== Entries supplied
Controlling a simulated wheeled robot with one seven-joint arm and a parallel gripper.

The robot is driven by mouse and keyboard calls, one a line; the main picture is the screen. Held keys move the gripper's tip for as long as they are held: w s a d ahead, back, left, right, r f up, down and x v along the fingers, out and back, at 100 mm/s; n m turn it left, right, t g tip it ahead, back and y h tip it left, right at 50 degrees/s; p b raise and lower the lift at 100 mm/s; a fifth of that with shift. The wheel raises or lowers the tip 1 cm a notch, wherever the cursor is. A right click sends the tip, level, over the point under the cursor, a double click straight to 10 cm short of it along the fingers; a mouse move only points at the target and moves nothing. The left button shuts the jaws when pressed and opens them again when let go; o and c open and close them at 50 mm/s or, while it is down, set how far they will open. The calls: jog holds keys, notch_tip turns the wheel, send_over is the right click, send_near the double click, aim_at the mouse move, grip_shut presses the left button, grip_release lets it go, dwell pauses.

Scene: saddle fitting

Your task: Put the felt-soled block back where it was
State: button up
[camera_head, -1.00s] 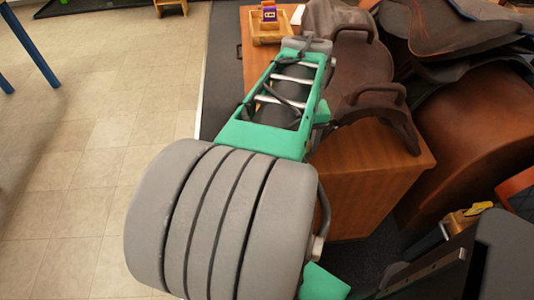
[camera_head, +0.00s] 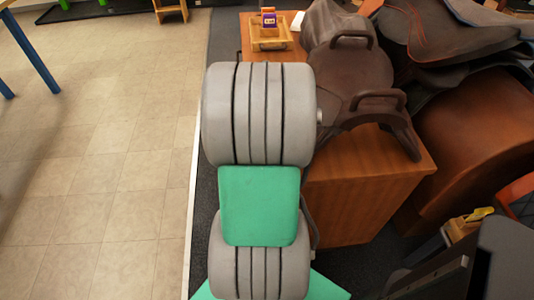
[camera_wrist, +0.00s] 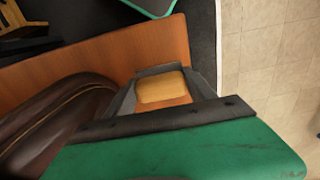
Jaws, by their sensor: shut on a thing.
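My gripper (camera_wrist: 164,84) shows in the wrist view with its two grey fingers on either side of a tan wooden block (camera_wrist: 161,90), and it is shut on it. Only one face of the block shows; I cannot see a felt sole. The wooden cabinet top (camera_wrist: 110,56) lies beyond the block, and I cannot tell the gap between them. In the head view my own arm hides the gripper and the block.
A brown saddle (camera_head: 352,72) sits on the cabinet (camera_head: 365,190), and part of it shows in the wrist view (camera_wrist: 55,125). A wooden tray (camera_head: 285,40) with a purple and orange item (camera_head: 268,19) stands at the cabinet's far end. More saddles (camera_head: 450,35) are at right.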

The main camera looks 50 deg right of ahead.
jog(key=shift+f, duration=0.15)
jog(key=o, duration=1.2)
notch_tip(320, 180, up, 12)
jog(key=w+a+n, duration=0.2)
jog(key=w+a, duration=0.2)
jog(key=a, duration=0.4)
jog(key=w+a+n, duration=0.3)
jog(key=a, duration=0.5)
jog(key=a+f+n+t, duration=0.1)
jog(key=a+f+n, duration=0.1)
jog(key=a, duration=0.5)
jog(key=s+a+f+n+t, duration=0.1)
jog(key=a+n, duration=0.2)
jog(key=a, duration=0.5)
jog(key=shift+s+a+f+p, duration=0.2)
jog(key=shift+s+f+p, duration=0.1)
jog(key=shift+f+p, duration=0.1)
====
== Entries supplied
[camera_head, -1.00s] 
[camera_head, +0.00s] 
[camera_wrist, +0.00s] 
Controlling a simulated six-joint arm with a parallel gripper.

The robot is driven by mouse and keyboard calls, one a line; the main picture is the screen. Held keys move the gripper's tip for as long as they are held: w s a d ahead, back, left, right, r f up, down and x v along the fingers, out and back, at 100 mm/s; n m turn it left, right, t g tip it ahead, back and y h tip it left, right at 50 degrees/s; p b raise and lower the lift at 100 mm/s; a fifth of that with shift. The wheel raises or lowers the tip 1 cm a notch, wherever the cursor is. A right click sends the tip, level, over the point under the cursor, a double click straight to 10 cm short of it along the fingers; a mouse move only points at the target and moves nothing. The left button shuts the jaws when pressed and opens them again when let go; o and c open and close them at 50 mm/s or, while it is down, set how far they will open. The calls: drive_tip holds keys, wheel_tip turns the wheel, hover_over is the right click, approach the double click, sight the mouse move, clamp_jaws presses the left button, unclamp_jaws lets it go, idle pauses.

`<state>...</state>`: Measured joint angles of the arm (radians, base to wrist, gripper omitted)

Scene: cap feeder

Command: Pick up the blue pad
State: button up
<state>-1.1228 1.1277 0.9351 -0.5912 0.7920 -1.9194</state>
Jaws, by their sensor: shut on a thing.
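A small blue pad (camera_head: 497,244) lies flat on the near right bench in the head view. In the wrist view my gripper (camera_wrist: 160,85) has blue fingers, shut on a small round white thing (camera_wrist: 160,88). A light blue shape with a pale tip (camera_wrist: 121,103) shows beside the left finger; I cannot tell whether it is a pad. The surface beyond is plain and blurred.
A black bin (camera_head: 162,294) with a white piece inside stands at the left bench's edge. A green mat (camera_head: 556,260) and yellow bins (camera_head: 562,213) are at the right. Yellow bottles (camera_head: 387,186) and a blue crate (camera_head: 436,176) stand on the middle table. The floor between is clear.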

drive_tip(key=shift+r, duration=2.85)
====
== Entries supplied
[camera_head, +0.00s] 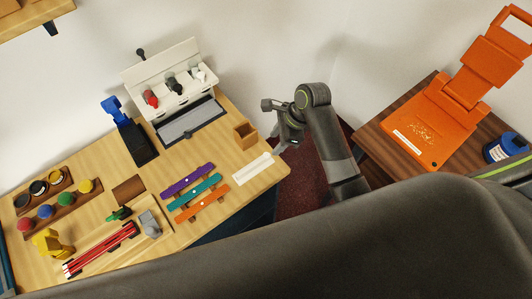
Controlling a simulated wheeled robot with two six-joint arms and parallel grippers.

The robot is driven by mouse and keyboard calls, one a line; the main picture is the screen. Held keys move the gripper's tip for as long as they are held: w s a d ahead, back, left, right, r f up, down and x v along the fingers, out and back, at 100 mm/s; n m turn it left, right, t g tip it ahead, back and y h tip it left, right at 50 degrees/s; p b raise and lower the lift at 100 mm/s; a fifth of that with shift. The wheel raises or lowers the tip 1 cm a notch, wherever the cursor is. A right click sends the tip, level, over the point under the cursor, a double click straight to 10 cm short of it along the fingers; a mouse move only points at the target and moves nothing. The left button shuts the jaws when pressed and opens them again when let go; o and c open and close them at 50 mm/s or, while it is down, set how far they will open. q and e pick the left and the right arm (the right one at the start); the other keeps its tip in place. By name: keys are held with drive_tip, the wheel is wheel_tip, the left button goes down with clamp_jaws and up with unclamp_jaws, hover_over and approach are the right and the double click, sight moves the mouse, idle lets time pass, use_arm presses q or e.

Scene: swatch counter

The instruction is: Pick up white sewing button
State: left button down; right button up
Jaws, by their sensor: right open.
====
• To be done: Copy all lines from the entries that contain the word "Controlling".

• Full answer:
Controlling a simulated wheeled robot with one seven-joint arm and a parallel gripper.
Controlling a simulated six-joint arm with a parallel gripper.
Controlling a simulated wheeled robot with two six-joint arms and parallel grippers.

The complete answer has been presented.